— Start of Data extract —
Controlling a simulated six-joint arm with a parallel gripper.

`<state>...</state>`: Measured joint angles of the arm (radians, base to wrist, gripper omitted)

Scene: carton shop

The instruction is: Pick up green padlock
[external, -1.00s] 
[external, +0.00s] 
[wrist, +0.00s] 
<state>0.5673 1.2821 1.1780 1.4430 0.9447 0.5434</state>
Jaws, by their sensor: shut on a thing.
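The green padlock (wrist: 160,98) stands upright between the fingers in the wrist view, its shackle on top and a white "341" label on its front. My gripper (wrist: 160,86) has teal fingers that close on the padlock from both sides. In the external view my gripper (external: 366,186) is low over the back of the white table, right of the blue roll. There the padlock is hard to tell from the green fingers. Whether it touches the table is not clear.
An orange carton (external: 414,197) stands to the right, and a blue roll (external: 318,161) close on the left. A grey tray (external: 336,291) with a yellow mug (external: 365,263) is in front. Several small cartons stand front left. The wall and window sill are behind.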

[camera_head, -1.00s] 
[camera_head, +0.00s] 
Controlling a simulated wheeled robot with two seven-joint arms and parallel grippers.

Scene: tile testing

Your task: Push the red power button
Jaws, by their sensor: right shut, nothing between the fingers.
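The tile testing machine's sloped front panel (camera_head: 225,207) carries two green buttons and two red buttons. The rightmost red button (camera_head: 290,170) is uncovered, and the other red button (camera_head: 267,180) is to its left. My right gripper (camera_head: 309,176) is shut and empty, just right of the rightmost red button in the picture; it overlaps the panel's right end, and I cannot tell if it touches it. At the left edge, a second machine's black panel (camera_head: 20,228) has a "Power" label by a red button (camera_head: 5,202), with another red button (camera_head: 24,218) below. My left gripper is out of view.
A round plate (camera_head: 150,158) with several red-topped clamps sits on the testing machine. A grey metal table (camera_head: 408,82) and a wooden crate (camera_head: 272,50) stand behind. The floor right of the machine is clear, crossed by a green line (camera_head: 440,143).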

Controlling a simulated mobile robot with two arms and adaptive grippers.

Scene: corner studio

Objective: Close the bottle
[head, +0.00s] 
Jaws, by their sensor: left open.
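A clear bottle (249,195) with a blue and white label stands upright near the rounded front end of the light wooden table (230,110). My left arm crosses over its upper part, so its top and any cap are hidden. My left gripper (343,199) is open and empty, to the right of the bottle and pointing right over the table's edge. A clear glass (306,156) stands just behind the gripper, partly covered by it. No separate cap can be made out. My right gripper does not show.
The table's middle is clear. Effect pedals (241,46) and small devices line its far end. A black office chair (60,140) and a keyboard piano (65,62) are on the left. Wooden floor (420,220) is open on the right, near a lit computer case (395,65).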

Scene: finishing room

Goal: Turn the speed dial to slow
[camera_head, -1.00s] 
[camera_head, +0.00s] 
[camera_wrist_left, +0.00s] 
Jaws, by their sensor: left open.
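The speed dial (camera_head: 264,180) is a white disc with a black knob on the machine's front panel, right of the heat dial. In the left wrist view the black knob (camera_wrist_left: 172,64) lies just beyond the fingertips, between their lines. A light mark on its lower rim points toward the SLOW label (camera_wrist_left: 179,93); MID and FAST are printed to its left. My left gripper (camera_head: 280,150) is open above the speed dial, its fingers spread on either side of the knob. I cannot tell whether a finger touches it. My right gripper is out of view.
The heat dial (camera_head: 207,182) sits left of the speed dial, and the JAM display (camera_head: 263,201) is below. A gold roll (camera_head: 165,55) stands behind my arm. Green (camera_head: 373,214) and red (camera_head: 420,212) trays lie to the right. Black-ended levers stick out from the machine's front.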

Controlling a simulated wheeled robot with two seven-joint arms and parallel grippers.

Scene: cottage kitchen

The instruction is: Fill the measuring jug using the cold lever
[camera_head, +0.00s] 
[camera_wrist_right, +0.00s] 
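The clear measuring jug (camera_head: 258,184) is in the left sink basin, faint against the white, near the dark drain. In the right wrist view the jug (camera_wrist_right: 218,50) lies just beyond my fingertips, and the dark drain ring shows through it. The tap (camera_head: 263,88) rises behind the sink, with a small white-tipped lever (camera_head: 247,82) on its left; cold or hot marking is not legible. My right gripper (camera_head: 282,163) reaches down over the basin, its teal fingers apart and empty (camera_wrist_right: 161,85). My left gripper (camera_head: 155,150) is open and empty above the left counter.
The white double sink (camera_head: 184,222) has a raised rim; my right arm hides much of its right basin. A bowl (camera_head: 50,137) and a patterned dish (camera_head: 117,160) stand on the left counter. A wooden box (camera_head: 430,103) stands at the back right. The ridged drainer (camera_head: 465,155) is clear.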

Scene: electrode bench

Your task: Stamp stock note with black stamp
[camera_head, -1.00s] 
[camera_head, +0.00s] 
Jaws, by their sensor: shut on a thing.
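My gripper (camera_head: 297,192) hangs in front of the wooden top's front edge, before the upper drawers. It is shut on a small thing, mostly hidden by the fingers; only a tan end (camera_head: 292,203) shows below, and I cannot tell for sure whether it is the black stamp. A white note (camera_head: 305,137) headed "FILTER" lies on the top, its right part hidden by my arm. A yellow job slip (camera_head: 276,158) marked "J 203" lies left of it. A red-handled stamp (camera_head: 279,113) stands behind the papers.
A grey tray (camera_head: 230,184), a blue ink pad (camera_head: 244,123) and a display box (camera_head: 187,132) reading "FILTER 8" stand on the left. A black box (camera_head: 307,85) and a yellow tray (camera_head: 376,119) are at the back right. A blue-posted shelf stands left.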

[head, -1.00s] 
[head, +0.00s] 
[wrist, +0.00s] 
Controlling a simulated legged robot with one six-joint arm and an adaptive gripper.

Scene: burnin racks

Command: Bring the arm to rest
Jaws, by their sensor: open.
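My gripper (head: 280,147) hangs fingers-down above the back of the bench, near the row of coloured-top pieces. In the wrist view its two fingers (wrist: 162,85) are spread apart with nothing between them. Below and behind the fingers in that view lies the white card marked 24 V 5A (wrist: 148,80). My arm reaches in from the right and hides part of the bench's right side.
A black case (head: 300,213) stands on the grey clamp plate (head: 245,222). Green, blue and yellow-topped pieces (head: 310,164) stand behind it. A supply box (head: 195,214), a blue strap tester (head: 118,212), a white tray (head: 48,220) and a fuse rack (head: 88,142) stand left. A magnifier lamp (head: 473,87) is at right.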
— End of Data extract —
Exercise: Copy, from the material, each line that holds the string "state".

Solved exercise:
`<state>...</state>`: Measured joint angles of the arm (radians, base to wrist, gripper omitted)
<state>0.5673 1.2821 1.1780 1.4430 0.9447 0.5434</state>

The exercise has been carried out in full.